▶ WORK REQUIRED:
Write the material out again in full, exactly.

— START RECORDS SHOWN —

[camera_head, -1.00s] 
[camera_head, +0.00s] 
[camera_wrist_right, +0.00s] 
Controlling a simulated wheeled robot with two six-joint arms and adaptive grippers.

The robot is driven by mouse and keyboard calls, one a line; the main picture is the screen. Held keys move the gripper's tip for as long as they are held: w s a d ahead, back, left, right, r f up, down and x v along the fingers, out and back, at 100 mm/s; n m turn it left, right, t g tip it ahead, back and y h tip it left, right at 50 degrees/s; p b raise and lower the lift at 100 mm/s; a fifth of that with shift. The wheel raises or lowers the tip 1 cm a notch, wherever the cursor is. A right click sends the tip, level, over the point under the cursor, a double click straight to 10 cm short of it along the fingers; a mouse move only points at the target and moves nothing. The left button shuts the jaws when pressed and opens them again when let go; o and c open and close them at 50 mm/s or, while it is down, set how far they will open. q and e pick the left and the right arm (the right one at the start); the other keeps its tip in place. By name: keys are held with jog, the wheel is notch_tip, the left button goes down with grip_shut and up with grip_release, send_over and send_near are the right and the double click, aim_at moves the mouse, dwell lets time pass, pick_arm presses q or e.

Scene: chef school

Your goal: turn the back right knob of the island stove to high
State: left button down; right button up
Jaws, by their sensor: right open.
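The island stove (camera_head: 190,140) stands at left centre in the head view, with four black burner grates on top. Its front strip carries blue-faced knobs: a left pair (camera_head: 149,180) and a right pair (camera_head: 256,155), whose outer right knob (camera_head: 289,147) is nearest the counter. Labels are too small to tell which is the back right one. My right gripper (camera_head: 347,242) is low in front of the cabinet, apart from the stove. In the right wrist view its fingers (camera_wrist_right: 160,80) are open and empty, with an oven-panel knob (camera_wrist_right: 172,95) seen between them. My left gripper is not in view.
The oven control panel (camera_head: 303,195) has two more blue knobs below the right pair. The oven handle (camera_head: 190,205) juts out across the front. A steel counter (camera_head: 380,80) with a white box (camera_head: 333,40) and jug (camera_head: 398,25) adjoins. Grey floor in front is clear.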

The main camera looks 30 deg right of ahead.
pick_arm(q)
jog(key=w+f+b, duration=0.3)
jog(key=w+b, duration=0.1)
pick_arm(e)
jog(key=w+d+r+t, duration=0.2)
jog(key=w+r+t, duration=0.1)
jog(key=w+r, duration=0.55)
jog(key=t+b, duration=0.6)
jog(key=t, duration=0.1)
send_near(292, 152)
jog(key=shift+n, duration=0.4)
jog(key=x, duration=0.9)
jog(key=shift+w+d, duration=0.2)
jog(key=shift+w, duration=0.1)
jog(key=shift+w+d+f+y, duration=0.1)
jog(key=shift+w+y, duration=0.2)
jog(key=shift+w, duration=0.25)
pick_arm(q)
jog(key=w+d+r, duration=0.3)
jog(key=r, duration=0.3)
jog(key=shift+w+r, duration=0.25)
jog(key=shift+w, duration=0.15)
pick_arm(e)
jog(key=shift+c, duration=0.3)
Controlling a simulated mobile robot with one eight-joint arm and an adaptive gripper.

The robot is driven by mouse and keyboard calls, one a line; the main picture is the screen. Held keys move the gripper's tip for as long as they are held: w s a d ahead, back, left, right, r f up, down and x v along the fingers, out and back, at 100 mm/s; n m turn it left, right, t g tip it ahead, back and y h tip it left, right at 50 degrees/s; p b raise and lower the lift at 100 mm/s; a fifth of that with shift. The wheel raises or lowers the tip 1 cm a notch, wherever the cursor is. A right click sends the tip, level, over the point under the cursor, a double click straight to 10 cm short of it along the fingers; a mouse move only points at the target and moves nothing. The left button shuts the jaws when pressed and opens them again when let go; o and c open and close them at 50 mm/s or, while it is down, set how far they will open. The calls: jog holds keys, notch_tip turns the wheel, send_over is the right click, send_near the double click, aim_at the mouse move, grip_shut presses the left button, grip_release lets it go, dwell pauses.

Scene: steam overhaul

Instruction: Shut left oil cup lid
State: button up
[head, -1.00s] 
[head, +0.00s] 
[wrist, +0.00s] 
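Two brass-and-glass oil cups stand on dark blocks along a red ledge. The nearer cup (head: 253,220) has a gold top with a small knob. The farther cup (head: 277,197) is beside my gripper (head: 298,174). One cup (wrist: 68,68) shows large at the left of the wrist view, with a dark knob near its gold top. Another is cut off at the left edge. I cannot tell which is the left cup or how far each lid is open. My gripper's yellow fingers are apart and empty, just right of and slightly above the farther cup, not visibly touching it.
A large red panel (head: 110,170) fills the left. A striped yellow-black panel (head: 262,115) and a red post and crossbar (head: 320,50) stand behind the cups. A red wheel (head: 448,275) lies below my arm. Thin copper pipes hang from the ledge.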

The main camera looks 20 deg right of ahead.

— END RECORDS SHOWN —

▶ EXPECTED ANSWER:
[camera_head, -1.00s] 
[camera_head, +0.00s] 
[camera_wrist_right, +0.00s] 
Controlling a simulated wheeled robot with two six-joint arms and adaptive grippers.

The robot is driven by mouse and keyboard calls, one a line; the main picture is the screen. Held keys move the gripper's tip for as long as they are held: w s a d ahead, back, left, right, r f up, down and x v along the fingers, out and back, at 100 mm/s; n m turn it left, right, t g tip it ahead, back and y h tip it left, right at 50 degrees/s; p b raise and lower the lift at 100 mm/s; a fifth of that with shift. The wheel raises or lowers the tip 1 cm a notch, wherever the cursor is. A right click sends the tip, level, over the point under the cursor, a double click straight to 10 cm short of it along the fingers; a mouse move only points at the target and moves nothing. The left button shuts the jaws when pressed and opens them again when let go; o and c open and close them at 50 mm/s or, while it is down, set how far they will open. q and e pick the left and the right arm (the right one at the start); the other keeps its tip in place. By name: keys are held with jog, the wheel is notch_tip, the left button goes down with grip_shut and up with grip_release, send_over and send_near are the right and the double click, aim_at moves the mouse, dwell lets time pass, pick_arm presses q or e.

Scene: chef school

Your goal: turn the back right knob of the island stove to high
State: left button down; right button up
Jaws, by their sensor: right open.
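The island stove (camera_head: 190,140) stands at left centre in the head view, with four black burner grates on top. Its front strip carries blue-faced knobs: a left pair (camera_head: 149,180) and a right pair (camera_head: 256,155), whose outer right knob (camera_head: 289,147) is nearest the counter. Labels are too small to tell which is the back right one. My right gripper (camera_head: 347,242) is low in front of the cabinet, apart from the stove. In the right wrist view its fingers (camera_wrist_right: 160,80) are open and empty, with an oven-panel knob (camera_wrist_right: 172,95) seen between them. My left gripper is not in view.
The oven control panel (camera_head: 303,195) has two more blue knobs below the right pair. The oven handle (camera_head: 190,205) juts out across the front. A steel counter (camera_head: 380,80) with a white box (camera_head: 333,40) and jug (camera_head: 398,25) adjoins. Grey floor in front is clear.

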The main camera looks 30 deg right of ahead.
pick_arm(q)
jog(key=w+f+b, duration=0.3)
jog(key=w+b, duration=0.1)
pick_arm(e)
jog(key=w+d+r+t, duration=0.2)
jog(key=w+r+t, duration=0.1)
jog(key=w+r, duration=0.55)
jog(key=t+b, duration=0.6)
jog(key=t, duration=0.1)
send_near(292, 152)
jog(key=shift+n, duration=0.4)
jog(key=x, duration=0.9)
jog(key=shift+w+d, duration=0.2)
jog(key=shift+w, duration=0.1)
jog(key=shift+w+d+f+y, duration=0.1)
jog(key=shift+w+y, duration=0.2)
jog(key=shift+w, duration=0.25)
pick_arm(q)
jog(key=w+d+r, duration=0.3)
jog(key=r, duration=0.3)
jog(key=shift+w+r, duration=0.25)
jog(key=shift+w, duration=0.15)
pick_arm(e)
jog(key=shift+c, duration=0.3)
Controlling a simulated mobile robot with one eight-joint arm and an adaptive gripper.

The robot is driven by mouse and keyboard calls, one a line; the main picture is the screen. Held keys move the gripper's tip for as long as they are held: w s a d ahead, back, left, right, r f up, down and x v along the fingers, out and back, at 100 mm/s; n m turn it left, right, t g tip it ahead, back and y h tip it left, right at 50 degrees/s; p b raise and lower the lift at 100 mm/s; a fifth of that with shift. The wheel raises or lowers the tip 1 cm a notch, wherever the cursor is. A right click sends the tip, level, over the point under the cursor, a double click straight to 10 cm short of it along the fingers; a mouse move only points at the target and moves nothing. The left button shuts the jaws when pressed and opens them again when let go; o and c open and close them at 50 mm/s or, while it is down, set how far they will open. The calls: jog holds keys, notch_tip turns the wheel, send_over is the right click, send_near the double click, aim_at the mouse move, grip_shut presses the left button, grip_release lets it go, dwell pauses.

Scene: steam overhaul

Instruction: Shut left oil cup lid
State: button up
[head, -1.00s] 
[head, +0.00s] 
[wrist, +0.00s] 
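Two brass-and-glass oil cups stand on dark blocks along a red ledge. The nearer cup (head: 253,220) has a gold top with a small knob. The farther cup (head: 277,197) is beside my gripper (head: 298,174). One cup (wrist: 68,68) shows large at the left of the wrist view, with a dark knob near its gold top. Another is cut off at the left edge. I cannot tell which is the left cup or how far each lid is open. My gripper's yellow fingers are apart and empty, just right of and slightly above the farther cup, not visibly touching it.
A large red panel (head: 110,170) fills the left. A striped yellow-black panel (head: 262,115) and a red post and crossbar (head: 320,50) stand behind the cups. A red wheel (head: 448,275) lies below my arm. Thin copper pipes hang from the ledge.

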The main camera looks 20 deg right of ahead.

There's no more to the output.